O recorrente discorda do julgado alegando em primeiro lugar, como supra se alude, que se impunha discutir em sede de inquirição de testemunhas o esclarecimento da data efectiva da posse e da tradição do bem, bem como do pagamento total, através da assunção das dívidas, o que ocorreu antes da penhora, assim se violando o artº.351 e seg., do C.P.C., ao não ordenar-se a inquirição de testemunhas (cfr.conclusões 6 e 7 do recurso). Com base em tal argumentação pretendendo, supõe-se, consubstanciar erro de julgamento de facto da sentença recorrida.
No mesmo sentido vai o douto parecer do M. P. junto deste Tribunal.
Vejamos se a decisão objecto do presente recurso padece de tal vício.
Tendo em vista a concretização dos princípios do inquisitório/investigação e da descoberta da verdade material (cfr.artºs.13, nº.1, 113, nº.1, e 114, do C.P.P.T.; artº.99, da L.G.T.) incumbe ao juiz a direcção do processo e a realização de todas as diligências que, de acordo com um critério objectivo, considere úteis ao apuramento da verdade, não decorrendo da conjugação dos artºs.13 e 114, do C. P. P. Tributário, que o juiz esteja obrigado à realização de todas as diligências que sejam requeridas pelas partes, antes de tais preceitos decorrendo o dever de realizar aquelas que o Tribunal considere, no seu livre juízo de apreciação, como úteis ao apuramento da verdade.

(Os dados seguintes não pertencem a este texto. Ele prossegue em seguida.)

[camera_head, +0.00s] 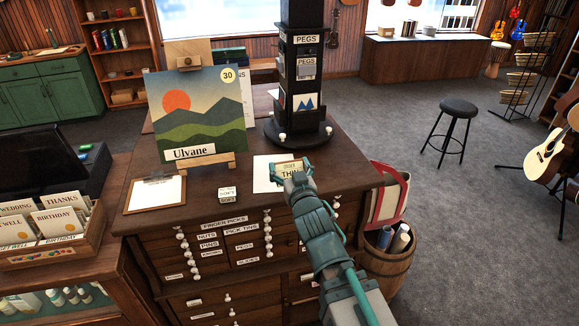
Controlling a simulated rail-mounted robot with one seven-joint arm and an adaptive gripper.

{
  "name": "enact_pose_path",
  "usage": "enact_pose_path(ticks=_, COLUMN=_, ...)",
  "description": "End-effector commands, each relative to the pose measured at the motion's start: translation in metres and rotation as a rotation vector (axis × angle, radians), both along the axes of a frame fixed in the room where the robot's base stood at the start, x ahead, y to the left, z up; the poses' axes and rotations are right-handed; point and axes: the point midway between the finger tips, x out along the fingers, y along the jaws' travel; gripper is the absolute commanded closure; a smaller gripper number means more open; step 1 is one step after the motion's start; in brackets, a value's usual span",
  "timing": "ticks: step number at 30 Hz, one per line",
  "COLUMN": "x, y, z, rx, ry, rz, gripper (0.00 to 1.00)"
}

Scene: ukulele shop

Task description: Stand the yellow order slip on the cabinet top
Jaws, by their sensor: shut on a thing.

Por outro lado, dir-se-á que incumbe às partes, à luz da base instrutória e das demais circunstâncias do caso, fazer a prognose da prova que será necessário produzir e, sendo caso disso, arrolar as testemunhas cujo depoimento possa ter interesse, sob essa perspectiva, tudo levando em consideração o ónus da prova que sobre cada uma recai (cfr.artº.74, nº.1, da L.G.T.).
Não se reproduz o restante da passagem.